- _INFORMATION SUPPLIED_:
-----
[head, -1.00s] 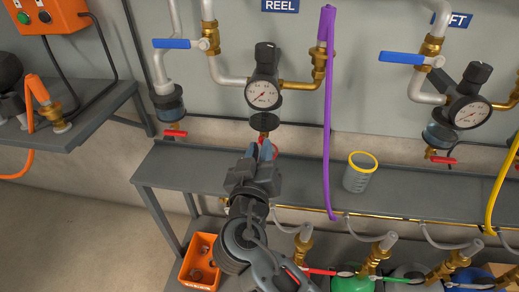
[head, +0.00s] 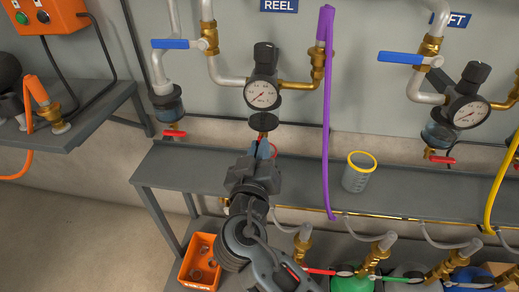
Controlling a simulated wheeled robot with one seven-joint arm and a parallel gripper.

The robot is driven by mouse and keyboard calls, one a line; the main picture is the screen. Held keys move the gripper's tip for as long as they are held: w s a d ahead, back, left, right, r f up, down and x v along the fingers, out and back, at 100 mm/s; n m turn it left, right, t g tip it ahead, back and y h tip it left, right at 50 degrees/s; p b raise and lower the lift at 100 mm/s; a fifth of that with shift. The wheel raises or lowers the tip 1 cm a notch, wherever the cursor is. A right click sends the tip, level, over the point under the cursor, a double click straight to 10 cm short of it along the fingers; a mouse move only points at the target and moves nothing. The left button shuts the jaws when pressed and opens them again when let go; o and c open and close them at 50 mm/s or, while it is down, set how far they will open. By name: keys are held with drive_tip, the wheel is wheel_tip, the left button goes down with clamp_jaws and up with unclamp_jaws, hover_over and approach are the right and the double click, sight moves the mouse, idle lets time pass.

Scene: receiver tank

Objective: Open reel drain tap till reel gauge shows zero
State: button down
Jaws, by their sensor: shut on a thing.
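The reel gauge (head: 262,94) is a white dial on the black regulator under the REEL sign. Its needle shows, but the dial is too small to read surely.
A purple hose (head: 327,110) hangs just right of the gripper. A blue-levered valve (head: 185,44) is at upper left. An orange bin (head: 201,262) stands below.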

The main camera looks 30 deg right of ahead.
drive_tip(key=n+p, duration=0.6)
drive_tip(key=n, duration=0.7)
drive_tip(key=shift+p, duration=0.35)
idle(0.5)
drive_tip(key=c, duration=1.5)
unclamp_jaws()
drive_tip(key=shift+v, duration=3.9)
-----
- _WRITTEN INSTRUCTION_: Give every line back word for word and leave the pictures out.

- _CORRECT RESPONSE_:
[head, -1.00s] 
[head, +0.00s] 
Controlling a simulated wheeled robot with one seven-joint arm and a parallel gripper.

The robot is driven by mouse and keyboard calls, one a line; the main picture is the screen. Held keys move the gripper's tip for as long as they are held: w s a d ahead, back, left, right, r f up, down and x v along the fingers, out and back, at 100 mm/s; n m turn it left, right, t g tip it ahead, back and y h tip it left, right at 50 degrees/s; p b raise and lower the lift at 100 mm/s; a fifth of that with shift. The wheel raises or lowers the tip 1 cm a notch, wherever the cursor is. A right click sends the tip, level, over the point under the cursor, a double click straight to 10 cm short of it along the fingers; a mouse move only points at the target and moves nothing. The left button shuts the jaws when pressed and opens them again when let go; o and c open and close them at 50 mm/s or, while it is down, set how far they will open. By name: keys are held with drive_tip, the wheel is wheel_tip, the left button goes down with clamp_jaws and up with unclamp_jaws, hover_over and approach are the right and the double click, sight moves the mouse, idle lets time pass.

Scene: receiver tank

Objective: Open reel drain tap till reel gauge shows zero
State: button down
Jaws, by their sensor: shut on a thing.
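The reel gauge (head: 262,94) is a white dial on the black regulator under the REEL sign. Its needle shows, but the dial is too small to read surely.
A purple hose (head: 327,110) hangs just right of the gripper. A blue-levered valve (head: 185,44) is at upper left. An orange bin (head: 201,262) stands below.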

The main camera looks 30 deg right of ahead.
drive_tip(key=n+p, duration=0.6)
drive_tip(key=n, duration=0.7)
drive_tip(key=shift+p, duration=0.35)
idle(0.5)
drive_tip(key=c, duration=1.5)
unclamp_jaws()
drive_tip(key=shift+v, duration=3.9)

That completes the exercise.